Mme Marie-Laure DALLERY, Présidente de chambreM. Dominique GILLES, Conseiller

Mme Sophie DEPELLEY, Conseillère

qui en ont délibéré, un rapport a été présenté à l'audience par Madame Marie-Laure DALLERY dans les conditions prévues par l'article 804 du code de procédure civile.

Greffier, lors des débats : Mme Méghann BENEBIG

ARRET :

- contradictoire

- par mise à disposition de l'arrêt au greffe de la Cour, les parties en ayant été préalablement avisées dans les conditions prévues au deuxième alinéa de l'article 450 du code de procédure civile

- signé par Mme Marie-Laure DALLERY, Présidente de chambre, et parM. Saoussen HAKIRI, Greffier à laquelle la minute de la décision a été remise par le magistrat signataire.

*****

La société Bissate exploite deux boutiques de vente de tissus de luxe, l'une à [Localité 5], l'autre à [Localité 7] au Maroc. Elle avait dans les années 1990 parmi ses fournisseurs la société Boussac-Fadini.

La société Pierre Frey, qui a pour activité l'édition, la fabrication, la vente et le commerce de tous tissus, tapis et tapisserie, a racheté des actifs de la société Boussac-Fadini en 2004.

La société Pierre Frey a entretenu avec la société Bissate des relations commerciales à compter de 2004 sans contrat.

La société bissate a crée en 2011 la société Poétique, pour vendre des tissus de luxe à Marrakech. Elle a obtenu de la société Pierre Frey l'exclusivité de la vente de ses tissus à Marrakech par courriel du 25 mars 2011 et a commencé à exploiter sa boutique en novembre 2011.

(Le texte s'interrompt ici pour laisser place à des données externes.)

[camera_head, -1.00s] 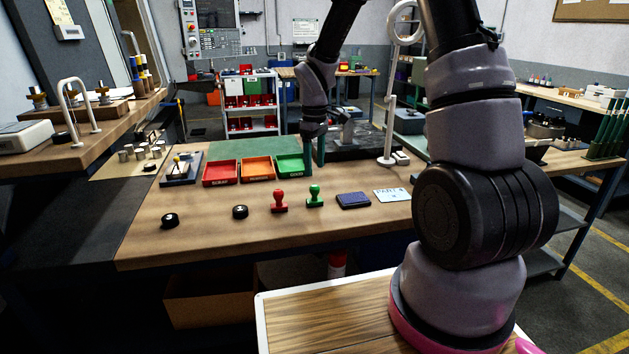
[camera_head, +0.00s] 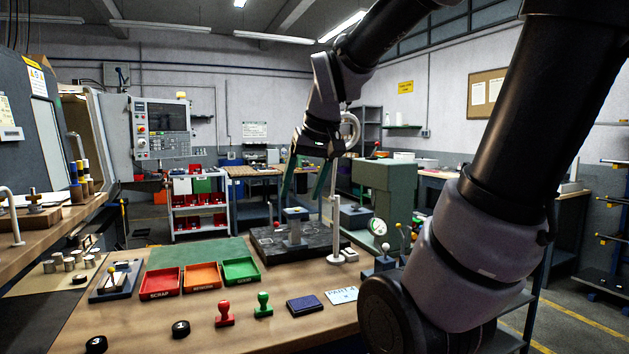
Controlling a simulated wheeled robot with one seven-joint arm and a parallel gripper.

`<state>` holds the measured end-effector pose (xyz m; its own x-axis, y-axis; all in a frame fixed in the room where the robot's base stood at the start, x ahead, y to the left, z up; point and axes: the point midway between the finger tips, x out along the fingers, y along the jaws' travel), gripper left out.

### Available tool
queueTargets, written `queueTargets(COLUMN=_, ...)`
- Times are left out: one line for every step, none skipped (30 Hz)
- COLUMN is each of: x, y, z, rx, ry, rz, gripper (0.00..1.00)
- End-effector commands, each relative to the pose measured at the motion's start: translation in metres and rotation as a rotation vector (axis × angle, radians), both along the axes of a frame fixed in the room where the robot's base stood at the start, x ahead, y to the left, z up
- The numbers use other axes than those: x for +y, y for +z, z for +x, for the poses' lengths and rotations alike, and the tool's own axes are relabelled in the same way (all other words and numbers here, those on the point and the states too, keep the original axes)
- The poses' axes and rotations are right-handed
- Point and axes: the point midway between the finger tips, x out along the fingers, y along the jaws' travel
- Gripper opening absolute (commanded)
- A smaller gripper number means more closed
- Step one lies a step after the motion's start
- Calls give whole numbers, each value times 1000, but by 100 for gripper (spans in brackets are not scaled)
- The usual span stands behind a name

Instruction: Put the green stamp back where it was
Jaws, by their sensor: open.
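The green stamp (camera_head: 263,305) stands upright on the wooden bench near its front, handle up. The red stamp (camera_head: 224,314) stands just to its left. A dark blue ink pad (camera_head: 305,305) lies to its right, with a card (camera_head: 341,295) marked PART beyond it. My gripper (camera_head: 304,198) is open and empty, raised above the back of the bench, fingers pointing down over the dark granite-like plate. It is well behind and above the green stamp, not touching it.
Red, orange and green trays (camera_head: 240,271) stand in a row behind the stamps. Black round pieces (camera_head: 180,329) lie at the front left. A white post (camera_head: 336,225) stands right of the dark plate (camera_head: 270,245). My arm covers the right bench end.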

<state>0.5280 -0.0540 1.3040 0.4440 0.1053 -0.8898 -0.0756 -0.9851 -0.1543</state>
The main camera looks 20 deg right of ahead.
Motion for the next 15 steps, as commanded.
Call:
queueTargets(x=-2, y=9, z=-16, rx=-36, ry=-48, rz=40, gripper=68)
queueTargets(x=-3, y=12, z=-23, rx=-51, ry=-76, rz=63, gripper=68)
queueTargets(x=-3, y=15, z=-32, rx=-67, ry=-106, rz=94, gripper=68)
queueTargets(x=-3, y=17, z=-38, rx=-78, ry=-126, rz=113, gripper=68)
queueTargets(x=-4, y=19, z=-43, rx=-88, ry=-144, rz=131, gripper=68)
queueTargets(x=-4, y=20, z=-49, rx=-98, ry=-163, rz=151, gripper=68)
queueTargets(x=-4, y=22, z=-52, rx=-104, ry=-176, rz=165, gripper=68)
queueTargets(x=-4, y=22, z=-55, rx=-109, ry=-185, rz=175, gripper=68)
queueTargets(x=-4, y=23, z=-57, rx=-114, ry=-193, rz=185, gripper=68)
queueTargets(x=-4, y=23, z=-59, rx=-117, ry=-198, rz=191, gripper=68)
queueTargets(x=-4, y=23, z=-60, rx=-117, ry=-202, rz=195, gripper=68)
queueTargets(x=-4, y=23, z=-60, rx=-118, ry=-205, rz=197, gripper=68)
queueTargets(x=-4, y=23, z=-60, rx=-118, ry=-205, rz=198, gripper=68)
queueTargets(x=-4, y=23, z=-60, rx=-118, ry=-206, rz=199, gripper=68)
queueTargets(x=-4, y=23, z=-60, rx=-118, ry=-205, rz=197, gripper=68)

Le 22 février 2012, la société Pierre Frey a adressé, d'une part à la société Bissate, d'autre part à la société Poétique, une lettre leur notifiant sa volonté de rompre les relations commerciales à compter du 1er septembre 2012.

Par lettre du 4 octobre 2012, les sociétés Bissate et Poétique, faisant état d'un préavis insuffisant et non respecté, ont sollicité de la société Pierre Frey une indemnisation pour rupture brutale des relations commerciales.

C'est dans ces conditions que le 10 juin 2014, elles ont assigné la société Pierre Frey devant le tribunal de commerce de Paris,

Par jugement du 23 mars 2017, ce tribunal a ;

- Débouté la SARL Bissate et la SARL à associé unique Poétique de toutes leurs demandes,

- Condamné la SARL Bissate et la SARL à associé unique Poétique in solidum, à payer 7 000 euros à la SAS Pierre Frey au titre de l'article 700 du CPC déboutant pour le surplus,

- ordonné l'exécution provisoire du présent jugement

- Dit les parties mal fondées en leurs demandes autres, plus amples ou contraires au présent jugement et les en a déboutées,

- Condamné la SARL Bissate et la SARL à associé unique Poétique in solidum aux dépens, dont ceux à recouvrer par le greffe, liquidés à la somme de 104,68 euros dont 17,23 euros de TVA.

Par déclaration du 12 mai 2017, la société Bissate et la société Poétique ont interjeté appel de ce jugement.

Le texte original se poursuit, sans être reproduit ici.